- [Instructions for the task]
Which lines hold the word "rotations"? Copy each of them.

··· Data

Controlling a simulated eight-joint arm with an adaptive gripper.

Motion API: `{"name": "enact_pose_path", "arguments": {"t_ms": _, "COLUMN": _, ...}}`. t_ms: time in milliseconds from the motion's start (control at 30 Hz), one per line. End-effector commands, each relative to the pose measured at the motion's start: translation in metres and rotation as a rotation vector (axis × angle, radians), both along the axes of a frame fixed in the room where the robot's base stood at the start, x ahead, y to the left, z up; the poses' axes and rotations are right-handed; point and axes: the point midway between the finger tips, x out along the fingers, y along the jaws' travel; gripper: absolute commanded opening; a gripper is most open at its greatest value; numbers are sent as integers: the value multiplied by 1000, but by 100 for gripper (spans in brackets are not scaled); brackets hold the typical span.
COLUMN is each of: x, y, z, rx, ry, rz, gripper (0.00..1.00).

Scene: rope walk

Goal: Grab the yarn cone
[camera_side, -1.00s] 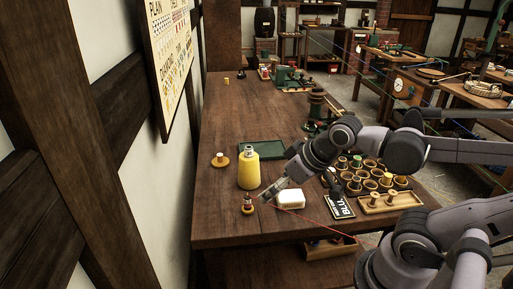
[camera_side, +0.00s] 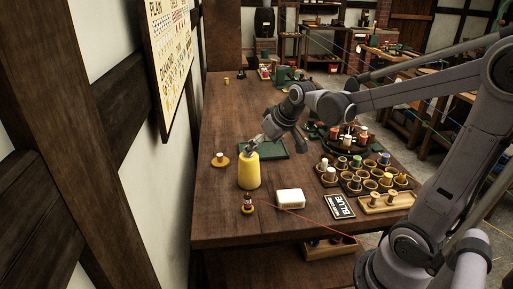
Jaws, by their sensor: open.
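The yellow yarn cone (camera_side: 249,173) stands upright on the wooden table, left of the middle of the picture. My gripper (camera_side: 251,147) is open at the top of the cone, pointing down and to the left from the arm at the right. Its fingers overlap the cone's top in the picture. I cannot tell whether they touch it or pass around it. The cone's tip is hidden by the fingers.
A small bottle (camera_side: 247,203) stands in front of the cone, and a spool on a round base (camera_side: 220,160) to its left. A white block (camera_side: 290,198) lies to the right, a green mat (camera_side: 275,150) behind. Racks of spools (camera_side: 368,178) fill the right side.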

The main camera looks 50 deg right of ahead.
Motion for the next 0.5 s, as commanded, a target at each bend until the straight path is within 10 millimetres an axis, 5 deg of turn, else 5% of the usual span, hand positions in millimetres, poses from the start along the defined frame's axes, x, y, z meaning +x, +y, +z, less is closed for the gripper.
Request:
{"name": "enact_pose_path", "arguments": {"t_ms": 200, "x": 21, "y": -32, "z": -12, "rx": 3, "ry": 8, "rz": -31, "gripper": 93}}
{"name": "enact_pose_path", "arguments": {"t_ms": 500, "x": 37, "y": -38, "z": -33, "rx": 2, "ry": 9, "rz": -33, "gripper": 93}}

······
··· Data

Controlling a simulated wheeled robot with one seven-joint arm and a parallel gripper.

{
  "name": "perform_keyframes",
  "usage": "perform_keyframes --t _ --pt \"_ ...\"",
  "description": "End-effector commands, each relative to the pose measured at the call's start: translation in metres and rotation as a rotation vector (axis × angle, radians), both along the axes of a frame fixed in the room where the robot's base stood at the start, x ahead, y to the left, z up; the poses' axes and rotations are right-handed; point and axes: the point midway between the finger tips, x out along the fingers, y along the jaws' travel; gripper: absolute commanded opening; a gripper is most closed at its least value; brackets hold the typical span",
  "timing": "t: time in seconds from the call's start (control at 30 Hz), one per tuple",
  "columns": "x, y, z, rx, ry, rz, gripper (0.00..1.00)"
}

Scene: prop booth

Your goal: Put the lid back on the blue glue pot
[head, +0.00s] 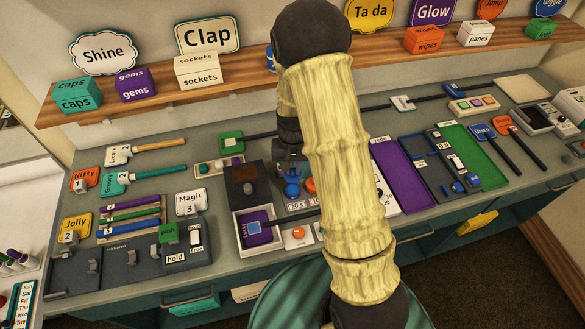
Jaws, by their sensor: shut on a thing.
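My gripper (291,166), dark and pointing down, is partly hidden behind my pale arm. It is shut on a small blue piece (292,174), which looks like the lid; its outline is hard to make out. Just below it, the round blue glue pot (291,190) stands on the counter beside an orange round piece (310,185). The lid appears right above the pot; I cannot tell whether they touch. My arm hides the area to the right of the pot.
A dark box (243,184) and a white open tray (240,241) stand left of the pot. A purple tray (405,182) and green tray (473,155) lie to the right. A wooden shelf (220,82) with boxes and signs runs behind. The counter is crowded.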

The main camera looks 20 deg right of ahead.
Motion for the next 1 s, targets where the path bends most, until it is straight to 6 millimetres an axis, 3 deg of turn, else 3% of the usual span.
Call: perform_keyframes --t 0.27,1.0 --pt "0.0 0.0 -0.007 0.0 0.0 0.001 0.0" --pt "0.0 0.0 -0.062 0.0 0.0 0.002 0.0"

······

- [Answer to the task]
Motion API: `{"name": "enact_pose_path", "arguments": {"t_ms": _, "COLUMN": _, ...}}`. t_ms: time in milliseconds from the motion's start (control at 30 Hz), one per line. End-effector commands, each relative to the pose measured at the motion's start: translation in metres and rotation as a rotation vector (axis × angle, radians), both along the axes of a frame fixed in the room where the robot's base stood at the start, x ahead, y to the left, z up; the poses' axes and rotations are right-handed; point and axes: the point midway between the finger tips, x out along the fingers, y along the jaws' travel; gripper: absolute commanded opening; a gripper is most open at its greatest value; numbers are sent as integers: the value multiplied by 1000, but by 100 for gripper (spans in brackets are not scaled); brackets hold the typical span.
  "description": "End-effector commands, each relative to the pose measured at the call's start: translation in metres and rotation as a rotation vector (axis × angle, radians), both along the axes of a frame fixed in the room where the robot's base stood at the start, x ahead, y to the left, z up; the poses' axes and rotations are right-handed; point and axes: the point midway between the finger tips, x out along the fingers, y along the jaws' travel; gripper: absolute commanded opening; a gripper is most closed at its least value; brackets hold the typical span",

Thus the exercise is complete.